In questo paesaggio degradato anche gli interni sono simbolici, specchio dell’isolamento degli individui l’uno dall’altro e dalla società. Tyrell, la cui fortuna si basa sul lavoro replicante, risiede in un attico pieno di aquile dorate e busti classici, suggestivo di un imperatore romano nella sua decadenza. J.F. Sebastian (William Sanderson), vive in un condominio deserto che si sta sgretolando dall’umidità. Ma è l’appartamento di Deckard che è il luogo più importante e pensato del film.
Solitudine e Ambienti
Deckard deve chiedersi cosa sta facendo e qual è davvero la differenza essenziale tra lui e loro? E, se non c’è una vera differenza. lui chi è? Philip Dick.
Appena illuminato dalle lampade e dagli schermi, Deckard vive in un habitat che oscilla tra vecchio e nuovo. Monitor, fotocamere e DISPOSITIVI digitali allegati. Ambiente fatiscente ma circondato da una nota tecnologica predominante.
Sembra quasi di muoverci nelle nostre case con schermi onnipresenti in ogni scena. Dall’ufficio del capo della polizia Bryant (M. Emmet Walsh) a ogni stanza della casa di Deckard, non manca mai un Monitor a riflettere immagini e rumori che possano distrarre dalla mancanza di contatto umano reale.
Ugualmente simbolico e il fatto che, accanto all’accumulo di tecnologia, il mondo di Deckard è popolato anche dal Passato e dal suo valore.
Libri, vecchie fotografie, un pianoforte antico, Memoria. Un aspetto questo, caro all’ideologia espressa da Philip K. Dick, il cui romanzo di origine Do Androids Dream of Electric Sheep? è stato radicalmente cambiato per l’adattamento cinematografico.
Gli eroi futuristici di Dick sono attratti da anacronismi come dischi, libri tascabili e ceramiche.
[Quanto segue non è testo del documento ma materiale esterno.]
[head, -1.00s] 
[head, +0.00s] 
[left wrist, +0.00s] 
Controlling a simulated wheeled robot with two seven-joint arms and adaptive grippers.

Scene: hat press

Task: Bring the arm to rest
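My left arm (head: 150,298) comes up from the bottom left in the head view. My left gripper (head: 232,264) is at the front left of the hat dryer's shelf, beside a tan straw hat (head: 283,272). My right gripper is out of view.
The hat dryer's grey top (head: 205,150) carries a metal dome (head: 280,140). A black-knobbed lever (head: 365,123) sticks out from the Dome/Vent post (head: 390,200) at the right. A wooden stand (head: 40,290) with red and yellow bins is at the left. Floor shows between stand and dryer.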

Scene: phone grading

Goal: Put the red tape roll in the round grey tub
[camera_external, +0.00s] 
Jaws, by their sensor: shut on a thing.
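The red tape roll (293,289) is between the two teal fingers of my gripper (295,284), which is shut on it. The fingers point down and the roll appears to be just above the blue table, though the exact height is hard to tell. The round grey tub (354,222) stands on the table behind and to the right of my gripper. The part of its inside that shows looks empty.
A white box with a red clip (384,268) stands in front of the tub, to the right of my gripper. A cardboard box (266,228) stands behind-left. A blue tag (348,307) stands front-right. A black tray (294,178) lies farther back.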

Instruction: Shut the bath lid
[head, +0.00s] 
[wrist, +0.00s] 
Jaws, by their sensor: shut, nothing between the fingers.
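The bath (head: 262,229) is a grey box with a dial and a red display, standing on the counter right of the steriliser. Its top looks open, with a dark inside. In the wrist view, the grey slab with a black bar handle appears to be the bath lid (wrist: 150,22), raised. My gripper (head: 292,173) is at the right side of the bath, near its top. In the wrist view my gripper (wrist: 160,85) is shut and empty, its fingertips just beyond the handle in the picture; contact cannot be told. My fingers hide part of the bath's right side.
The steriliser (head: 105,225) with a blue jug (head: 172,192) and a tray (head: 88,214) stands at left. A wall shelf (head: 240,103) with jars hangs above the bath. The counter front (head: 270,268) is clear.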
Il personaggio di Deckard riflette anche il senso di colpa di un mondo destinato all’estinzione di animali da allevamento (è ossessionato dall’idea di avere una pecora elettrica) suscitando un perenne senso di nostalgia con personaggi continuamente immersi in un inconsolabile spleen esistenziale.
La tecnologia è sì dominante in Blade Runner, ma c’è dunque un’ uguale e potente spinta verso il vecchio e la conservazione dell’umanità.
Ho visto cose che…
Uno dei momenti più celebri, importanti e ricordati della pellicola è sicuramente il monologo (non presente nel romanzo originale) pronunciato dal replicante Roy Batty (interpretato dall’attore Rutger Hauer) prima di morire sotto una pioggia battente.
I’ve seen things you people wouldn’t believe, attack ships on fire off the shoulder of Orion, I watched c-beams glitter in the dark near the Tannhäuser Gate. All those moments will be lost in time, like tears in rain. Time to die.
Il testo del monologo fa sicuramente riferimento al Passato da replicante di Roy, al tempo in cui ha militato nei corpi speciali extramondo. La pellicola non fa comunque alcun riferimento temporale a fatti che ci aiutino a comprendere cosa possano essere i raggi B o le porte di Tannhäuser”, lasciando tutto alla fantasia e alla libera interpretazione degli spettatori. Per quanto riguarda i bastioni di Orione, in inglese c’è un riferimento più chiaro. Il testo in lingua originale recita “the shoulder of Orion” (letteralmente “la spalla di Orione”).
Il replicante sembra rammaricarsi per il fatto che le memorie di ciò che ha visto, quelle cose che gli umani non potranno mai vedere, svaniranno con lui. E con lui, con il suo essere artificiale, svanirà anche quel che resta del suo lato umano che ha fatto parte brevemente della sua vita.
I sogni, la memoria e la realtà sono dunque parte imprescindibile di un film che rimane una delle visioni più potenti del cinema.
Blade Runner 40 Anni: il Film usciva il 25 Giugno in America.